__Record list__.
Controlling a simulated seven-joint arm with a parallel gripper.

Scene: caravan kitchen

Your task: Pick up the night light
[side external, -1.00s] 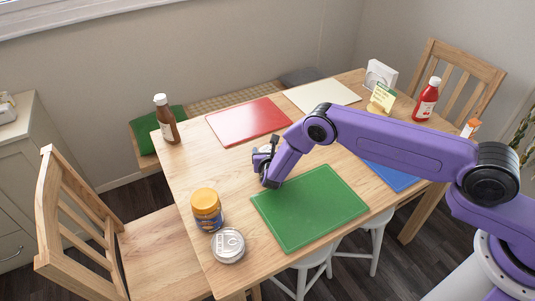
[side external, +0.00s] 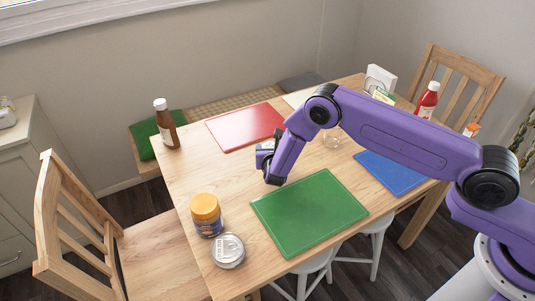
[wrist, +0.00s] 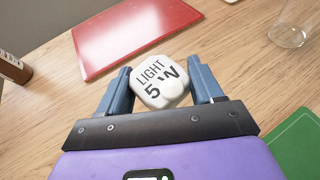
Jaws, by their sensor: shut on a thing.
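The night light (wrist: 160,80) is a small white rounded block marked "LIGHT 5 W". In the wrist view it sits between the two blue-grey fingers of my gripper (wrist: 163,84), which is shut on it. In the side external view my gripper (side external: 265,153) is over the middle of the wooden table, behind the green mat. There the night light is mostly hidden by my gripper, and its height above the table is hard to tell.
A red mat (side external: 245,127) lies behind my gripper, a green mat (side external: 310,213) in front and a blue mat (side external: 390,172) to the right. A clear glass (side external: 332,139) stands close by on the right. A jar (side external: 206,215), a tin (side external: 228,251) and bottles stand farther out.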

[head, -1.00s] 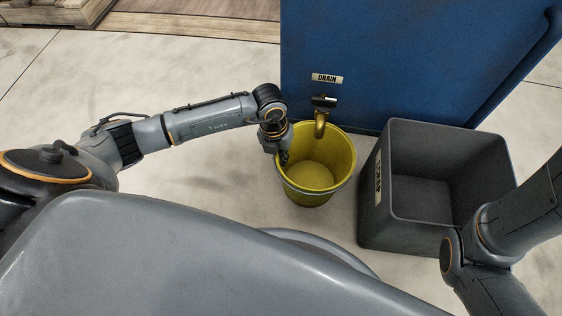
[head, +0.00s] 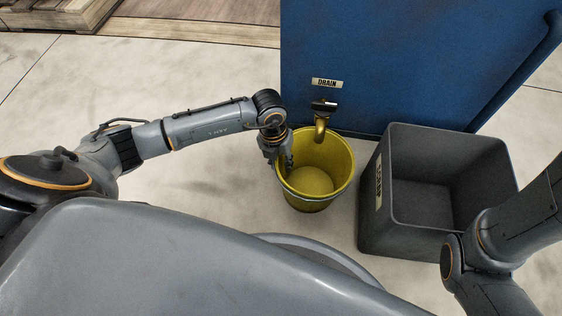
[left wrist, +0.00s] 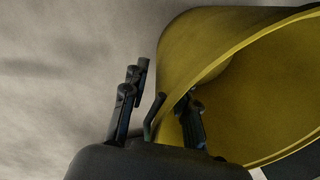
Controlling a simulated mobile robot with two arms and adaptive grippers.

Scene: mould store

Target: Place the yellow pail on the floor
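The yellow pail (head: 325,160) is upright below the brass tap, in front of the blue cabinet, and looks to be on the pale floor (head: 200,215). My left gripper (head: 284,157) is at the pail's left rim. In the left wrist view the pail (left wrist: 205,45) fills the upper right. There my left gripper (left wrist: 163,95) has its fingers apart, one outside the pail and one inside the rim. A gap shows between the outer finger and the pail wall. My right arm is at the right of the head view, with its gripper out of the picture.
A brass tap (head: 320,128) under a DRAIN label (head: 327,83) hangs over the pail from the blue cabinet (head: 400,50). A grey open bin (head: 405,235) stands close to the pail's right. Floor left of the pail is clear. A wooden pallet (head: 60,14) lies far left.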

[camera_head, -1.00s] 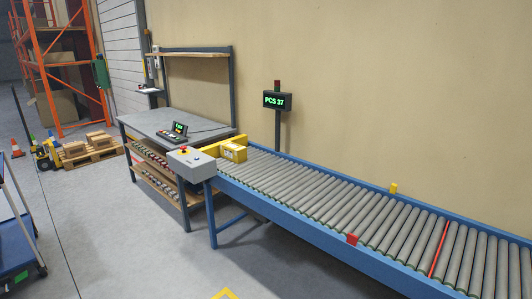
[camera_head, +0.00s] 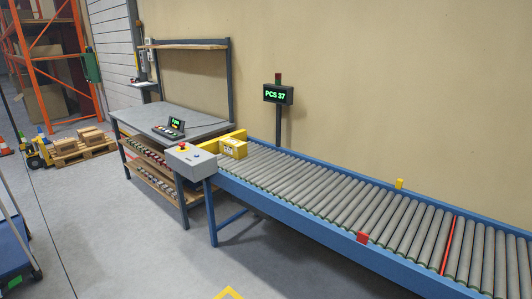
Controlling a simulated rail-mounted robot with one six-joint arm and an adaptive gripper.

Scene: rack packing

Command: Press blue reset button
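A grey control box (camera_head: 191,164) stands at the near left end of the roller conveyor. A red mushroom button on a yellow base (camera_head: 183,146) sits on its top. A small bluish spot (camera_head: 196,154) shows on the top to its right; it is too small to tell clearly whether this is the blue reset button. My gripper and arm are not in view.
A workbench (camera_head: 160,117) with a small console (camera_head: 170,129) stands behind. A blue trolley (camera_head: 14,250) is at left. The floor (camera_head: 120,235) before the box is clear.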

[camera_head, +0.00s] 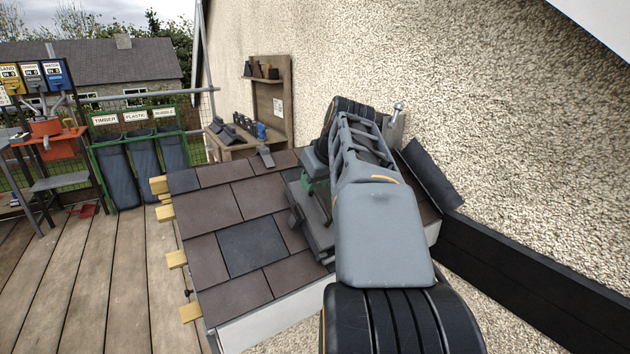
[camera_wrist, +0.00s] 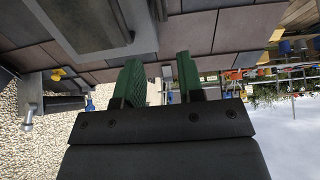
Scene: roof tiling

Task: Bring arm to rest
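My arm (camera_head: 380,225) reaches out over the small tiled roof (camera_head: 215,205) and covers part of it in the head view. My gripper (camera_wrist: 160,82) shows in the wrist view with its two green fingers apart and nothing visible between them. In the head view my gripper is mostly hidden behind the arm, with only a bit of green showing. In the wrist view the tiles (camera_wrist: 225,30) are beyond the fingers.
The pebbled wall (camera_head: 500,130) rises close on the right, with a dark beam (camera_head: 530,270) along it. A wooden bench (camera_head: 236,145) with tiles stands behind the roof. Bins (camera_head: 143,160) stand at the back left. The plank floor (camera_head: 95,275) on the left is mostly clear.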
---
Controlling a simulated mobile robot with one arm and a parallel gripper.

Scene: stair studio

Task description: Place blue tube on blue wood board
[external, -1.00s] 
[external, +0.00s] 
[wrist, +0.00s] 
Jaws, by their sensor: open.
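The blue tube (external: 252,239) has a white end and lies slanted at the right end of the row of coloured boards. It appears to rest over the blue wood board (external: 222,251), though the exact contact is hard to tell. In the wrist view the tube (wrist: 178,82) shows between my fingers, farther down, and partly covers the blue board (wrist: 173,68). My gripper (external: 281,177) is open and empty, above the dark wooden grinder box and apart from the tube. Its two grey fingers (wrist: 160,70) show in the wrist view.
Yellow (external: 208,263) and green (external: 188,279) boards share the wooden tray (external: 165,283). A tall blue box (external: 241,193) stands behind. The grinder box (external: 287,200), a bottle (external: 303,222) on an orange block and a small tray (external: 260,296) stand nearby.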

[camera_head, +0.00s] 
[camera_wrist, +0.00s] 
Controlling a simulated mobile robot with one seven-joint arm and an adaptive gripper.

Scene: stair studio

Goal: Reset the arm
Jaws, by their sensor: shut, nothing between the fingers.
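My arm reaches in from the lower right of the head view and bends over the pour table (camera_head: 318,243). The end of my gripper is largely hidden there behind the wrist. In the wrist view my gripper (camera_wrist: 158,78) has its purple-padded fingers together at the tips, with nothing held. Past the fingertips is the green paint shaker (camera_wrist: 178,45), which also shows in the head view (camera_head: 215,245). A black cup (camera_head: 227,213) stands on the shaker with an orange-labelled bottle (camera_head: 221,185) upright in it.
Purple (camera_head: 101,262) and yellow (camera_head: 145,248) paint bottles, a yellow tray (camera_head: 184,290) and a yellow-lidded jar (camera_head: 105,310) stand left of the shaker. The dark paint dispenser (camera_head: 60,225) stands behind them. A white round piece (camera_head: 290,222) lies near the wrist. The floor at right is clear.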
--
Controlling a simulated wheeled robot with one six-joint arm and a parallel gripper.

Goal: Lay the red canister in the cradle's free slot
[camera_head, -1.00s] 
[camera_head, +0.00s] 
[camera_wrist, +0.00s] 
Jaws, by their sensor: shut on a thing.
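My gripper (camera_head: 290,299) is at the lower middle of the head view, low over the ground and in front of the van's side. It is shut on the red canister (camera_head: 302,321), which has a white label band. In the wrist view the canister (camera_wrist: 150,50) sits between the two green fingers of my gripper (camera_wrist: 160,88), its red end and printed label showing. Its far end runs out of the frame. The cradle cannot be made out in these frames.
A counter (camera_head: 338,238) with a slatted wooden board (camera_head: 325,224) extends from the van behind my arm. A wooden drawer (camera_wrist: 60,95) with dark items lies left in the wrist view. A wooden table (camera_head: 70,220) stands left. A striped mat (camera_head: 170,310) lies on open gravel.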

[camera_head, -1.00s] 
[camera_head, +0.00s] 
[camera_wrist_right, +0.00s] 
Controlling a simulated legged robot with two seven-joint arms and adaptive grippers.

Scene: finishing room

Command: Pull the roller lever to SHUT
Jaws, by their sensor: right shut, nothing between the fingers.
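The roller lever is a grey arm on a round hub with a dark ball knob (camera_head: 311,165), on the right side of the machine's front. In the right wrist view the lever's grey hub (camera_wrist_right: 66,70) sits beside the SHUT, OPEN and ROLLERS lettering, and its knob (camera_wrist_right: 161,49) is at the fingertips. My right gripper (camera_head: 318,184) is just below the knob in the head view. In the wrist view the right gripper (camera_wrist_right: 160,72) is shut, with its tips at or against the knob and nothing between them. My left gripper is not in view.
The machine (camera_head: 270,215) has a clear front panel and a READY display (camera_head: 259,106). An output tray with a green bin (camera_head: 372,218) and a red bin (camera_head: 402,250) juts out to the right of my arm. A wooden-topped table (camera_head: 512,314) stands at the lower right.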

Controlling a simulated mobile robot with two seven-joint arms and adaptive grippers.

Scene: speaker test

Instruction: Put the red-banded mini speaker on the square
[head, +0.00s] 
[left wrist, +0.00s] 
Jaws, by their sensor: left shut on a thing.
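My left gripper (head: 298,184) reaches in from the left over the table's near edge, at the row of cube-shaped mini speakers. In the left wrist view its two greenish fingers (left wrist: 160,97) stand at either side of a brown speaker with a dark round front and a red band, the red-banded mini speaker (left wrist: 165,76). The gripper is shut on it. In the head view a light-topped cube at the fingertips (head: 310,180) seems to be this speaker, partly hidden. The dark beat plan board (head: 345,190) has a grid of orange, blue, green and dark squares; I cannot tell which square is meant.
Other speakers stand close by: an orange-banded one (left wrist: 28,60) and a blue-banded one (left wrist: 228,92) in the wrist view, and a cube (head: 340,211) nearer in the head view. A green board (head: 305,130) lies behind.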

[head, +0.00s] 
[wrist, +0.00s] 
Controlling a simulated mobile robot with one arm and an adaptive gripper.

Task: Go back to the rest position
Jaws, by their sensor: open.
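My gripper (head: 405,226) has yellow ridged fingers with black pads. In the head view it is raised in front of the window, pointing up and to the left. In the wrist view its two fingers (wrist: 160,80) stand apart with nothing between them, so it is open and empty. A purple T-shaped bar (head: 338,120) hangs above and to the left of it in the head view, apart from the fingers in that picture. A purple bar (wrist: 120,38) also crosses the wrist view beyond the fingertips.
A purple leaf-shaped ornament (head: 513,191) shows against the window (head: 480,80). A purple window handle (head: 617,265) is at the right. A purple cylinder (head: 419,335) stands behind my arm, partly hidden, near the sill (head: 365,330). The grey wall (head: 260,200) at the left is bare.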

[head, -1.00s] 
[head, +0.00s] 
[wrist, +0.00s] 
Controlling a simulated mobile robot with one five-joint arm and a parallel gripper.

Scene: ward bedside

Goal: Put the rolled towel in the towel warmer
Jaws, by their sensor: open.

__Stated exercise__.
Among the entries, how many lines include the word "parallel"? Answer with a single number and nothing further.

__Completed exercise__.
4